START Given information
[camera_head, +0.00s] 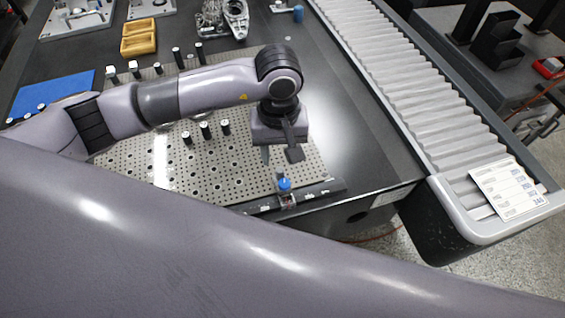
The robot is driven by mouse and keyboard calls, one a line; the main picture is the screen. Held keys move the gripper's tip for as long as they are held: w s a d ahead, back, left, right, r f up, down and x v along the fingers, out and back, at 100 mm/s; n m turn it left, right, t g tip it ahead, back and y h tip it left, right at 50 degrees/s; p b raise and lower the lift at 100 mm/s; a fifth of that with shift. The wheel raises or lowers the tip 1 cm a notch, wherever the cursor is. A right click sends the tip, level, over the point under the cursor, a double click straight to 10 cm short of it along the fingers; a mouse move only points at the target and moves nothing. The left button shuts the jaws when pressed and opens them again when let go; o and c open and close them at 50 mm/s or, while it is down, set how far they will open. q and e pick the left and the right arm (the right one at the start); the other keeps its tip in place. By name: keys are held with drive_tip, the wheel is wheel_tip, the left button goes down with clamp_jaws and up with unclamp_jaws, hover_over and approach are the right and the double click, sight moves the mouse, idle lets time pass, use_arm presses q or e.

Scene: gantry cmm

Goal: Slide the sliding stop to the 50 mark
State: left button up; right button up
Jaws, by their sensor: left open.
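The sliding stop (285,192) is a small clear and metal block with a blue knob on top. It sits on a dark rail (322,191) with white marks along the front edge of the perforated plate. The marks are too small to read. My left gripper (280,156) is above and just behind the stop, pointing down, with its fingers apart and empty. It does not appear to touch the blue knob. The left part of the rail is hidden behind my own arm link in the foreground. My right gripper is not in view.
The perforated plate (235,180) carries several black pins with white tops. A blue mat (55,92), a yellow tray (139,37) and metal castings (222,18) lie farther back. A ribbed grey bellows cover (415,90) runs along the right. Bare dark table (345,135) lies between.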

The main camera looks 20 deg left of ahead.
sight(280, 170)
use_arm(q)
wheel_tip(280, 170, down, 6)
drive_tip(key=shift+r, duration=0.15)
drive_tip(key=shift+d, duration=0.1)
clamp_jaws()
END Given information
(Prompt) Reproduce the full material exactly, excluding the pictures.

(Answer to this problem)
[camera_head, +0.00s] 
The robot is driven by mouse and keyboard calls, one a line; the main picture is the screen. Held keys move the gripper's tip for as long as they are held: w s a d ahead, back, left, right, r f up, down and x v along the fingers, out and back, at 100 mm/s; n m turn it left, right, t g tip it ahead, back and y h tip it left, right at 50 degrees/s; p b raise and lower the lift at 100 mm/s; a fifth of that with shift. The wheel raises or lowers the tip 1 cm a notch, wherever the cursor is. A right click sends the tip, level, over the point under the cursor, a double click straight to 10 cm short of it along the fingers; a mouse move only points at the target and moves nothing. The left button shuts the jaws when pressed and opens them again when let go; o and c open and close them at 50 mm/s or, while it is down, set how far they will open. q and e pick the left and the right arm (the right one at the start); the other keeps its tip in place. By name: keys are held with drive_tip, the wheel is wheel_tip, the left button goes down with clamp_jaws and up with unclamp_jaws, hover_over and approach are the right and the double click, sight moves the mouse, idle lets time pass, use_arm presses q or e.

Scene: gantry cmm

Goal: Slide the sliding stop to the 50 mark
State: left button up; right button up
Jaws, by their sensor: left open.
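The sliding stop (285,192) is a small clear and metal block with a blue knob on top. It sits on a dark rail (322,191) with white marks along the front edge of the perforated plate. The marks are too small to read. My left gripper (280,156) is above and just behind the stop, pointing down, with its fingers apart and empty. It does not appear to touch the blue knob. The left part of the rail is hidden behind my own arm link in the foreground. My right gripper is not in view.
The perforated plate (235,180) carries several black pins with white tops. A blue mat (55,92), a yellow tray (139,37) and metal castings (222,18) lie farther back. A ribbed grey bellows cover (415,90) runs along the right. Bare dark table (345,135) lies between.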

The main camera looks 20 deg left of ahead.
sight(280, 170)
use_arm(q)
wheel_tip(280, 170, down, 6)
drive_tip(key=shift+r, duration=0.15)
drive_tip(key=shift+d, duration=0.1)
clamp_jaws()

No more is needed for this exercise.